Filtering of a Ricker wavelet induced by anelastic seismic wave propagation and reflection

• Published in: Journal of geophysics and engineering Vol. 17; no. 5; pp. 838 - 851
• Main Authors: Ker, Stephan, Le Gonidec, Yves
• Format: Journal Article
• Language: English
• Published: London Oxford University Press 01.10.2020; IOP Publishing
• Subjects: Earth Sciences; Geophysics; Propagation; Sciences of the Universe; Seismic waves; Wave propagation; seismic data analysis; Q factor; anelasticity; seismic attenuation
• ISSN: 1742-2132; 1742-2140
• DOI: 10.1093/jge/gxaa033

A varying Q factor with depth induces modifications of seismic wave features due to anelastic propagation but also reflections at the discontinuities. Standard signal analysis methods often neglect the reflection contribution when assessing Q values from seismic data. We have developed an analytical quantification of the cumulative effects of both the propagation and reflection contributions by considering Kjartansson's model and a seismic plane wave at normal incidence on a step-like discontinuity. We show that the cumulative effects are equivalent to a frequency filter characterised by a bandform and phase that both depend on the ratio between the elastic and anelastic contrasts. When considering this filter applied to a Ricker wavelet, we establish an analytical expression of the peak-frequency attribute as a function of propagation and reflection properties.
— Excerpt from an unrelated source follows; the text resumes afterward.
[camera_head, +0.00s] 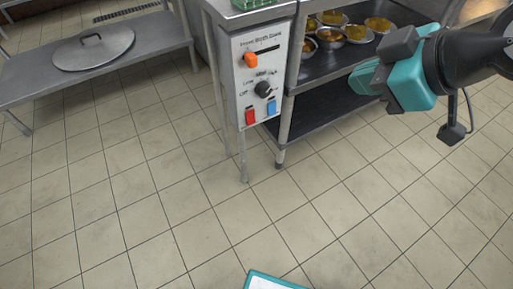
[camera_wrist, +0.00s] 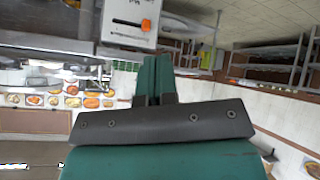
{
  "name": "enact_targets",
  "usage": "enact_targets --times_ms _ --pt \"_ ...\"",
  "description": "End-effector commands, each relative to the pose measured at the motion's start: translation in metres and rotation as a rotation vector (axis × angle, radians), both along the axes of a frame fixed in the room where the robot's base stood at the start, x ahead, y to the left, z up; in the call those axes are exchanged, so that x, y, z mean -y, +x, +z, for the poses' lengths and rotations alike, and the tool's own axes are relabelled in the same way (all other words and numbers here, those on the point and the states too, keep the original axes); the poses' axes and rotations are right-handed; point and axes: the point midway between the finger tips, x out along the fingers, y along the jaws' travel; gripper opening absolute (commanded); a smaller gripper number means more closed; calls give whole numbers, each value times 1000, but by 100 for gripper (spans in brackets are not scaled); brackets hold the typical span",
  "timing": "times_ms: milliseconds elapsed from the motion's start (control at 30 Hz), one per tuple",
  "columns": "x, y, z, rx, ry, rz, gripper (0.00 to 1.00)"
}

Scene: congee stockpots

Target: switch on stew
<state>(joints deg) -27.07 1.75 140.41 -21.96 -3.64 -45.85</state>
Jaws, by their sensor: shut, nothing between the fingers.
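A white control panel (camera_head: 258,78) is on the front of a steel stand. It has an orange slider (camera_head: 250,59) at the left end of a black slot, with small print above that I cannot read surely. Below are a black knob (camera_head: 263,89), a red switch (camera_head: 250,116) and a blue switch (camera_head: 271,108). My teal gripper (camera_head: 360,80) is shut and empty, to the right of the panel and apart from it. In the wrist view the shut fingers (camera_wrist: 154,80) point toward the panel (camera_wrist: 131,18), seen upside down with its orange slider (camera_wrist: 146,25).
A steel shelf rack (camera_head: 325,62) with bowls of food (camera_head: 331,35) adjoins the panel on the right. A low steel table (camera_head: 100,70) with a round lid (camera_head: 93,47) stands at the left. The tiled floor (camera_head: 180,200) in front is clear.

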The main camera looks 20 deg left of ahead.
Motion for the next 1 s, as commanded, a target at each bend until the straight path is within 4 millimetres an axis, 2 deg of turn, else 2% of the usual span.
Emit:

We demonstrate that this seismic attribute depends on the anelastic contrast, which cannot be neglected when assessing Q factors: the error in Q estimate is not linearly dependent on the anelastic contrast and we establish an analytical expression for the case where this contrast is weak. An unexpected phenomenon for a step-like interface is an increase in the peak frequency that is observed when the anelastic and elastic contrasts have opposite signs, with a constraint on the anelastic propagation properties. This behaviour allows for assessment of the elastic and anelastic parameters.